Instantiations of Jdic objects is made through the ``jdic()`` function
which will decide for the type of Jdic object (``JdicMapping`` or
``JdicSequence``) to instantiate and return. Both those types inherit
from the Jdic class (do not use this one directly, mind the lowercase).

-  ``obj``: any list or dictionary. Sequence and Mapping equivalents
   will be casted to ``list`` and ``dict``.

-  ``schema``: optional, must be a JSON Schema in the form of a
   ``dict``. If provided, all changes affecting the Jdic will be
   validated against the schema whenever they happen.

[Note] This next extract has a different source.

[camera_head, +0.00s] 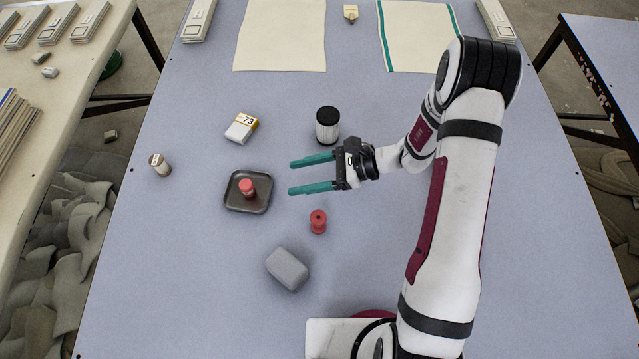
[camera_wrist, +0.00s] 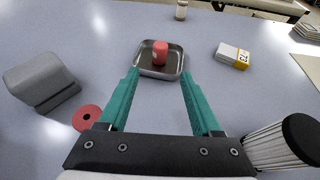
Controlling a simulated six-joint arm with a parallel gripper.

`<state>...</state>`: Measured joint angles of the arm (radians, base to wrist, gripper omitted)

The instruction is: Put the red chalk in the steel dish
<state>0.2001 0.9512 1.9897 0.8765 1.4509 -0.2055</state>
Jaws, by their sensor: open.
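The red chalk (camera_head: 247,187) is a short red piece in the dark square steel dish (camera_head: 237,205). In the wrist view the chalk (camera_wrist: 160,52) stands inside the shallow steel dish (camera_wrist: 148,69), near its middle. My gripper (camera_head: 312,174) has teal fingers spread apart with nothing between them. It is to the right of the dish and points toward it. In the wrist view the fingers (camera_wrist: 159,80) frame the dish from the near side, apart from the chalk. The underside of the chalk is hidden.
A red spool (camera_head: 318,222) stands just below my gripper. A grey block (camera_head: 287,269) lies nearer. A black-topped cylinder (camera_head: 327,126) stands close above the fingers. A white-yellow box (camera_head: 242,128) and a small capped cylinder (camera_head: 160,165) are farther left. The left front of the table is clear.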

-  ``serializer``: optional, your custom serialization function. Useless
   when ``obj`` is the result of a ``json.loads()``. It will be called
   to transform non-standard object types into standard JSON types. If
   not provided, exotic types are transformed to ``str``. It is possible
   to use ``settings.serialize_custom_function`` instead, to globally
   specify a serializing function for all the Jdic instances. A
   serializer specified as argument will always have priority over
   settings. The custom serializer function, if used, must return a JSON
   compliant data type: None, bool, str, int, float, list, dict.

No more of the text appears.